Fed Chairman Bernanke recently admitted the U.S. is either in or will enter recession. So what? You’re probably surprised to see recession listed as a reason why the dollar may have bottomed. It does seem a bit counterintuitive, but that’s the nature of currency trading; history is on the side of the dollar during recession. History shows, more often than not, that the dollar actually rallies during recessions.
According to research by Adam Cole, RBC Capital Markets Head, and recently published in FX Week magazine:
“Four of the last five recessions have been associated with USD appreciation. On average, the DXY dollar index has risen 3.4% during recessionary periods compared with an average fall of 1.2% over the whole 35-year period of floating exchange rates."
Here are the logical reasons for the buck to rally during recession, as Mr. Cole cited. I have taken the liberty of adding my own commentary after each of Mr. Cole’s main points (which I’ve underlined):
A.) Markets are forward looking. In short, this means all the bad news is already anticipated, and therefore priced in. Participants expect things to get better in the future and act accordingly, i.e. they believe the dollar has bottomed.

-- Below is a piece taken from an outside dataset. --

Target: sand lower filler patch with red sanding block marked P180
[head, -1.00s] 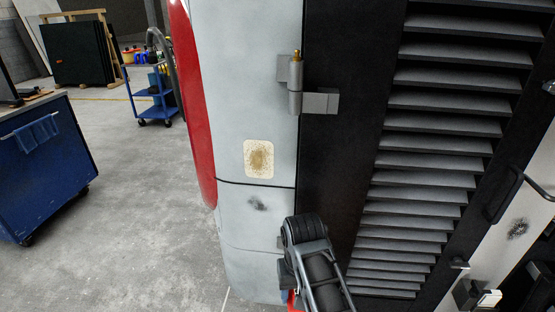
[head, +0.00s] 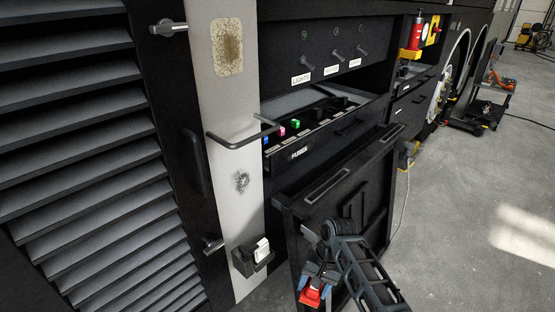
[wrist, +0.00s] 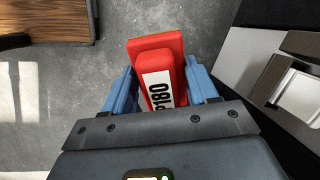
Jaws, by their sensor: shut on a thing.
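The red sanding block (head: 311,296) is in my gripper (head: 312,280), low in front of the black cabinet door. In the wrist view the red block (wrist: 155,47) sits between the blue fingers, with its P180 label showing. A beige filler patch (head: 227,47) with a brown speckled middle is high on the pale upright panel, well above and left of my gripper. A dark grey scuff (head: 241,182) is lower on the same panel; I cannot tell whether it is filler. The block touches neither mark.
A black holder with a white block (head: 262,250) juts from the panel's foot. A bar handle (head: 240,138) sticks out between the two marks. An open fuse drawer (head: 315,135) and a black door (head: 335,190) stand right of the panel. Floor at right is mostly clear.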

B.) During downturns, markets reward central banks that are flexible and punish central banks that are slow to ease policy. Well, this is interesting and flies in the face of the argument that says the dollar can only rally once the Fed starts hiking or the European Central Bank starts cutting. Flexible monetary policy and real action are rewarded. Does the latest Fed action fit this criterion?
C.) U.S. retains some residual status as a safe haven. Despite ugly rumors to the contrary, the U.S. capital markets are still the deepest and most efficient in the world. It is why, despite the dollar bear market, America is still the place to park big pools of money in a world full of risk.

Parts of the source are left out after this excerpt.